In the end, she states, “There’s power in allowing yourself to be known and heard, in owning your unique story, in using your authentic voice.”  Those words are pure nourishment to the soul of a woman like me who is also on my own journey of becoming by writing my own stories and my own truth one article and one story at a time.

We each have our own lifelong journey to navigate.  A voyage of figuring out who we are and who we want to become.  By giving us a glimpse of her path and using her strong and authentic voice to tell her story, Michelle Obama has become to many women and girls, especially to Black women and girls, a hope fulfilled, a dream realized, a barrier broken down, and a light illuminating the pathway to becoming the best versions of ourselves.  If her mission is as she states “to help create a space for other stories and other voices, to widen the pathway for who belongs and why” then I must say to her, mission accomplished and thank you, Michelle LaVaughn Robinson Obama.  
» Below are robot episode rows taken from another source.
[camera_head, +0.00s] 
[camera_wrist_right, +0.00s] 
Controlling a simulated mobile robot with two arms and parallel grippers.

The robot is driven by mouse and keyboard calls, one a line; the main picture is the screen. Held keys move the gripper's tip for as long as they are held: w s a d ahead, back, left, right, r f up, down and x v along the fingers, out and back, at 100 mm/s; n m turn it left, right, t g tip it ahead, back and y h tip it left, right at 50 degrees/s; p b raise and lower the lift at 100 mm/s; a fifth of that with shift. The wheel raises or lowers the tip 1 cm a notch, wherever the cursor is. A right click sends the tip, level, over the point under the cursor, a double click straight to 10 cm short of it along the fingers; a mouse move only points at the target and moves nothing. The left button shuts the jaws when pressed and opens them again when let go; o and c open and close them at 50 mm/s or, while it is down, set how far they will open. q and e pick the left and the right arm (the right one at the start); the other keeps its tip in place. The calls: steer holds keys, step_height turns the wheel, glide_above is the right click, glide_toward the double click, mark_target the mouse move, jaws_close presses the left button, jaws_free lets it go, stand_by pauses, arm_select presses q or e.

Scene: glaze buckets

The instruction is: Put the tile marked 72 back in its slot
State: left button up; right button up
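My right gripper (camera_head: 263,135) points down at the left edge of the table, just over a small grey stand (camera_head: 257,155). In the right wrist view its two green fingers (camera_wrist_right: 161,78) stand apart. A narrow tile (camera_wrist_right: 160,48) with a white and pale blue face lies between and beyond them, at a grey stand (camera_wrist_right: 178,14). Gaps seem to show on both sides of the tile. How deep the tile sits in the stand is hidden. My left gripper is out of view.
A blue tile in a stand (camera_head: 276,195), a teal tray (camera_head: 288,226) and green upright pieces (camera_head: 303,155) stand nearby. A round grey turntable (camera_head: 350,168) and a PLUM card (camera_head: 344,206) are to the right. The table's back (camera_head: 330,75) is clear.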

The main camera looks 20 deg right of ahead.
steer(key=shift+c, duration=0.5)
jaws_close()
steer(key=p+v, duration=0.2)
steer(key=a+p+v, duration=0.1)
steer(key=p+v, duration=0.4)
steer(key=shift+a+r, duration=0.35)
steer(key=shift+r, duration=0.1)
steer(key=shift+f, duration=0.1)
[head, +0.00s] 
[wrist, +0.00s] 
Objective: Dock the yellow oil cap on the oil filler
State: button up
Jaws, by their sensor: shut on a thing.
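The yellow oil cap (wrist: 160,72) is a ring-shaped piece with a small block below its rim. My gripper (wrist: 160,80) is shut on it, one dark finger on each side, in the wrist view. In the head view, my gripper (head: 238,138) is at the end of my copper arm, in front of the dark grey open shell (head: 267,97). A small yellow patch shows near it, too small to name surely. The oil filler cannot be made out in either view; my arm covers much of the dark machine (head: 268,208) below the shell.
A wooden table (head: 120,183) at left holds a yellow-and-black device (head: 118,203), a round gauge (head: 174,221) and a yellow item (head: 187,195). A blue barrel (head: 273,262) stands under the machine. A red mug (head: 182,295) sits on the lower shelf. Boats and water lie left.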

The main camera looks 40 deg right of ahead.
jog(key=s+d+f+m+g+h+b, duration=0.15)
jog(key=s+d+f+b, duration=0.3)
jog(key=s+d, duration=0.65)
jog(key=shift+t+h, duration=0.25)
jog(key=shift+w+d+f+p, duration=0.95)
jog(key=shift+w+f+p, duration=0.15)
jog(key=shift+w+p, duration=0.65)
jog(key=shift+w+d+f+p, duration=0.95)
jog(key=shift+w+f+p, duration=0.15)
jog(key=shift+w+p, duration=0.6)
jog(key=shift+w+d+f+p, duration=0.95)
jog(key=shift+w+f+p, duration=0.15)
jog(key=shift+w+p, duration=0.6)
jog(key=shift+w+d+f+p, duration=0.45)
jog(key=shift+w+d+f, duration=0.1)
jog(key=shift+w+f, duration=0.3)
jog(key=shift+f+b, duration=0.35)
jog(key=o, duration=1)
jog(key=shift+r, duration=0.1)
Cover Photo Credit: Tradlands via Flickr. No changes were made to the original

the author

Shereen Rahming is a children’s book author, former elementary school teacher, wife, and mom. At the age of ten years old, she immigrated to the United States from the Central American country of Belize. As a woman of Black and Latin heritages, she has an appreciation for diversity and multiculturalism and has become a fierce advocate for it. Read more under 'Contributors'.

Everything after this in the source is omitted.